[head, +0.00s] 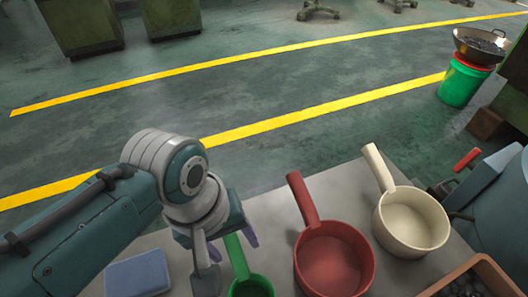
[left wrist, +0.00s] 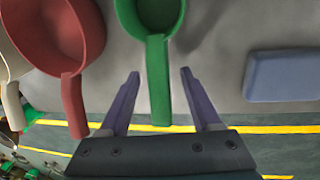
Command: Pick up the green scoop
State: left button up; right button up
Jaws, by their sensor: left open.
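The green scoop (head: 250,288) lies on the grey table at the bottom of the head view, with its handle toward my left gripper. Part of its bowl is cut off by the picture edge. In the left wrist view the green scoop (left wrist: 158,80) has its handle between the two purple fingers of my left gripper (left wrist: 159,75). The fingers are spread, with a visible gap on each side of the handle. In the head view my left gripper (head: 228,248) is over the handle, partly hiding it. My right gripper is not in view.
A red scoop (head: 330,262) and a cream scoop (head: 412,220) stand to the right of the green one. A blue-grey block (head: 138,274) lies to the left. A brown-rimmed box (head: 482,262) is at the bottom right. Machinery stands beyond the table's right side.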

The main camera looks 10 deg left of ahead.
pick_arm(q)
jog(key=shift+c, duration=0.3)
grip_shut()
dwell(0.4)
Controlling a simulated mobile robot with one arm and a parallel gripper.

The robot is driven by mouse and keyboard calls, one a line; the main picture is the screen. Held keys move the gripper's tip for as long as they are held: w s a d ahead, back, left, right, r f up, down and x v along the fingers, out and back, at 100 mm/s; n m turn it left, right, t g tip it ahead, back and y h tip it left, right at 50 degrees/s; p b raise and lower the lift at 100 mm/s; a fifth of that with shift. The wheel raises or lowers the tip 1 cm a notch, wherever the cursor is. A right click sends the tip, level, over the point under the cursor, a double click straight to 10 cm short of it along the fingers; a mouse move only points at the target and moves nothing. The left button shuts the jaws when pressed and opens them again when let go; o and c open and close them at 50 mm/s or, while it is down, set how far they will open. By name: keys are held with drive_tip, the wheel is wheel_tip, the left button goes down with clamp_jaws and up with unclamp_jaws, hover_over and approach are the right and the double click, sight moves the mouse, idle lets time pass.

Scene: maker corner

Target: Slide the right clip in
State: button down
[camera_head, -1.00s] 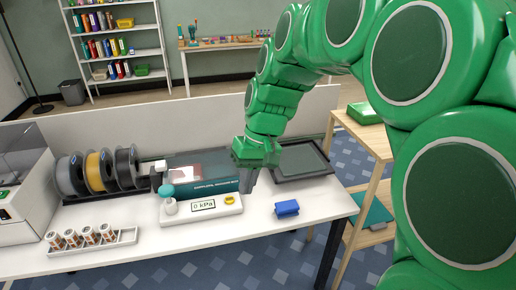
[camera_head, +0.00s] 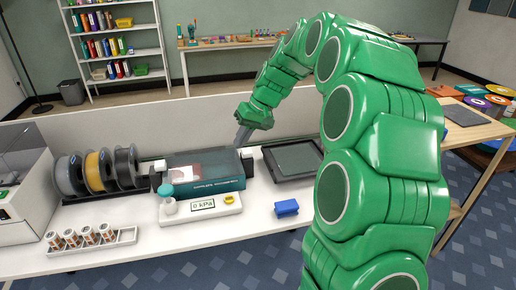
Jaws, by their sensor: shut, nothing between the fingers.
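A teal, box-shaped device (camera_head: 205,188) with a clear window stands on the white table. A white clip (camera_head: 160,165) is at its left end. Another white clip, the right one (camera_head: 247,160), is at its right end, directly below my gripper. My gripper (camera_head: 239,144) is shut and empty, pointing down just behind and above the right clip. I cannot tell whether the fingertips touch it, or how far in either clip sits.
A white gauge unit (camera_head: 203,206) with a kPa display stands in front of the device. A blue block (camera_head: 287,208) and a dark tray (camera_head: 292,160) lie to the right. Filament spools (camera_head: 93,172) stand left. A jar rack (camera_head: 92,243) is at front left.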

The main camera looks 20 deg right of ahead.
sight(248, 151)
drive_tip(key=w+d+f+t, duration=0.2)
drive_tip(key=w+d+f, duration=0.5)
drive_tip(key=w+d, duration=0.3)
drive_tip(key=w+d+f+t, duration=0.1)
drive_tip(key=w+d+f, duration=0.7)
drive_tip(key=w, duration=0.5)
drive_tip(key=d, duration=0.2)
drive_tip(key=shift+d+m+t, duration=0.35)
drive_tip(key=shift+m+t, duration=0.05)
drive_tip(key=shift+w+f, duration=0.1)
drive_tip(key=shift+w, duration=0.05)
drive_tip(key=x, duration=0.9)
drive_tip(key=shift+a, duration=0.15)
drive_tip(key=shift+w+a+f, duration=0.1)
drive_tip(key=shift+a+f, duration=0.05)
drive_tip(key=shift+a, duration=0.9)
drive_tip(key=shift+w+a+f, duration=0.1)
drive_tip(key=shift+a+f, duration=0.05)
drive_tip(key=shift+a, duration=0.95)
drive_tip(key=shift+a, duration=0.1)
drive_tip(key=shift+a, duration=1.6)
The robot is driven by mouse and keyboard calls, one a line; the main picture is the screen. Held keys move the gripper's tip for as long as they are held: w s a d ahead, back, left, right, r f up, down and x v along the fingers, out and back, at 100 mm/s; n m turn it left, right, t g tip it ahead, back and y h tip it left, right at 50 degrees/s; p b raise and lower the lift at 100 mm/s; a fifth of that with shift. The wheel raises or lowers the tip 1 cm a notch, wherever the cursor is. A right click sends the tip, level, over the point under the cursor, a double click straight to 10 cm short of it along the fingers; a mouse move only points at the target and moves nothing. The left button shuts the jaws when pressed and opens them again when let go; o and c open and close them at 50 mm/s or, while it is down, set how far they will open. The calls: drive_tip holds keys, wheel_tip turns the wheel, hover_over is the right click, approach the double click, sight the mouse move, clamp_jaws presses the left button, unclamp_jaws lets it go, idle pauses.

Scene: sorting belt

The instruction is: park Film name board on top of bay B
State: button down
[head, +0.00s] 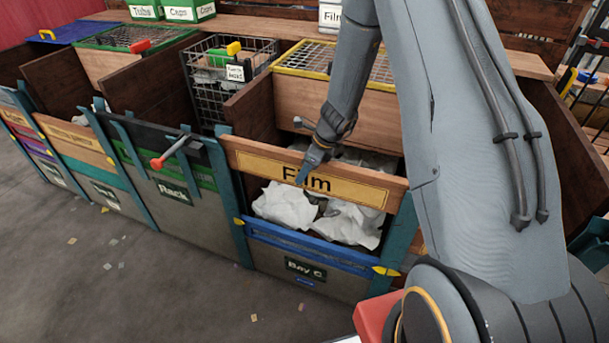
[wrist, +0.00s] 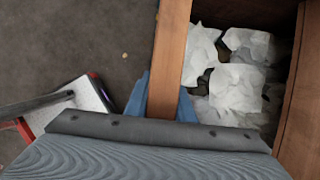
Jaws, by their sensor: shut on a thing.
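The Film name board (head: 262,168) is a wooden board with a yellow plate reading "Film". It spans the front of Bay C (head: 330,283), above a blue board and crumpled white film, slightly tilted in the picture. My gripper (head: 304,172) is shut on the board's top edge near its middle. In the wrist view the board (wrist: 173,50) runs up from between the blue fingers (wrist: 165,100). I cannot tell whether it still rests in the posts. A front further left has a small sign (head: 105,192) that may read Bay B, but it is too small to be sure.
The front beside Bay C has a sign like "Rack" (head: 172,188) and a red-tipped lever (head: 160,162). Teal posts (head: 240,200) stand between the bays. A wire basket (head: 228,85) and mesh-topped boxes stand behind. Grey floor (head: 90,270) in front is free apart from scraps.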

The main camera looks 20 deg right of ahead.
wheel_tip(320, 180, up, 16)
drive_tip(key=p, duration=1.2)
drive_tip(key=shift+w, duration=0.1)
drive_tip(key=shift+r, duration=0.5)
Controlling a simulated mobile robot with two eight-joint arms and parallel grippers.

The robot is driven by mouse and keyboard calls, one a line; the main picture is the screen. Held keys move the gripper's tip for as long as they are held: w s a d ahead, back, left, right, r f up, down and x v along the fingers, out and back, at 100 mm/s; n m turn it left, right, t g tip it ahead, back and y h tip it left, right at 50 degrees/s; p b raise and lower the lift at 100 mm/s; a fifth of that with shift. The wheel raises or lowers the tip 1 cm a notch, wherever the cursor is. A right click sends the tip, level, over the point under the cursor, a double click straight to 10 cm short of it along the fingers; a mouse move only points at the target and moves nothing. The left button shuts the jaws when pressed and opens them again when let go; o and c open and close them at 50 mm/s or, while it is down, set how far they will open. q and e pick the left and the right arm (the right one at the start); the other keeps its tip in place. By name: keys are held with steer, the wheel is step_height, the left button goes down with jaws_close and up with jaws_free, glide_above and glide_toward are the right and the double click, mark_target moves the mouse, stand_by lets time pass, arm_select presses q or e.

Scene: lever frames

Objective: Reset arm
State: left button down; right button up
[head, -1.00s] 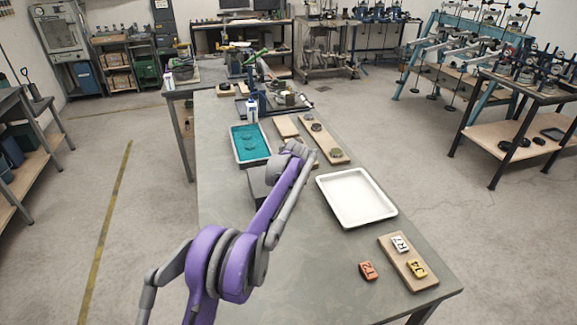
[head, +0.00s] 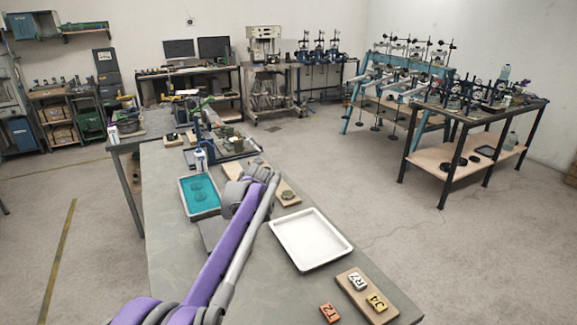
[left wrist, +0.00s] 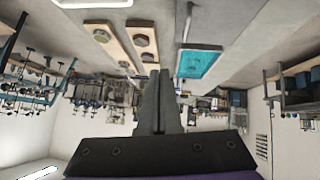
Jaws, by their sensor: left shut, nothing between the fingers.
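My left arm (head: 222,258), purple and grey, reaches in from the bottom left of the head view over the grey worktable (head: 165,285). Its elbow-like grey joint (head: 250,183) shows above the table between the blue tray and the white tray. My left gripper (left wrist: 159,78) shows in the left wrist view, with its dark fingers together and nothing between them. In the head view its fingers cannot be made out behind the arm. My right gripper is in neither view.
A blue-filled tray (head: 199,196) and an empty white tray (head: 311,240) lie on the table. Wooden boards (head: 283,187) lie between them. A board (head: 350,283) with tagged blocks and a loose orange block (head: 329,313) are near the front. Floor is clear at right (head: 480,260).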

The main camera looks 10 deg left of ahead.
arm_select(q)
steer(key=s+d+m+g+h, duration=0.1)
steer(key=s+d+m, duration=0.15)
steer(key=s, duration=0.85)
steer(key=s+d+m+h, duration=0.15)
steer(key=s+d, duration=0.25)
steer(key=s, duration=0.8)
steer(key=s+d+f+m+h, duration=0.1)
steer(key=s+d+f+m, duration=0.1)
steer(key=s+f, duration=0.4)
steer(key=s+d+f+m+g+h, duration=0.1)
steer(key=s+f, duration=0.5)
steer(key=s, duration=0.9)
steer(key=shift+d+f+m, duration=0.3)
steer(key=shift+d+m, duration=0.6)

**Set problem:** Extract the run of lines beginning with the line that holds "[head, -1.00s]" and ending at the last line of the data, inclusive. Exclude any pictures from the copy.

**Completed exercise:**
[head, -1.00s] 
[head, +0.00s] 
[left wrist, +0.00s] 
Jaws, by their sensor: left shut, nothing between the fingers.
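My left arm (head: 222,258), purple and grey, reaches in from the bottom left of the head view over the grey worktable (head: 165,285). Its elbow-like grey joint (head: 250,183) shows above the table between the blue tray and the white tray. My left gripper (left wrist: 159,78) shows in the left wrist view, with its dark fingers together and nothing between them. In the head view its fingers cannot be made out behind the arm. My right gripper is in neither view.
A blue-filled tray (head: 199,196) and an empty white tray (head: 311,240) lie on the table. Wooden boards (head: 283,187) lie between them. A board (head: 350,283) with tagged blocks and a loose orange block (head: 329,313) are near the front. Floor is clear at right (head: 480,260).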

The main camera looks 10 deg left of ahead.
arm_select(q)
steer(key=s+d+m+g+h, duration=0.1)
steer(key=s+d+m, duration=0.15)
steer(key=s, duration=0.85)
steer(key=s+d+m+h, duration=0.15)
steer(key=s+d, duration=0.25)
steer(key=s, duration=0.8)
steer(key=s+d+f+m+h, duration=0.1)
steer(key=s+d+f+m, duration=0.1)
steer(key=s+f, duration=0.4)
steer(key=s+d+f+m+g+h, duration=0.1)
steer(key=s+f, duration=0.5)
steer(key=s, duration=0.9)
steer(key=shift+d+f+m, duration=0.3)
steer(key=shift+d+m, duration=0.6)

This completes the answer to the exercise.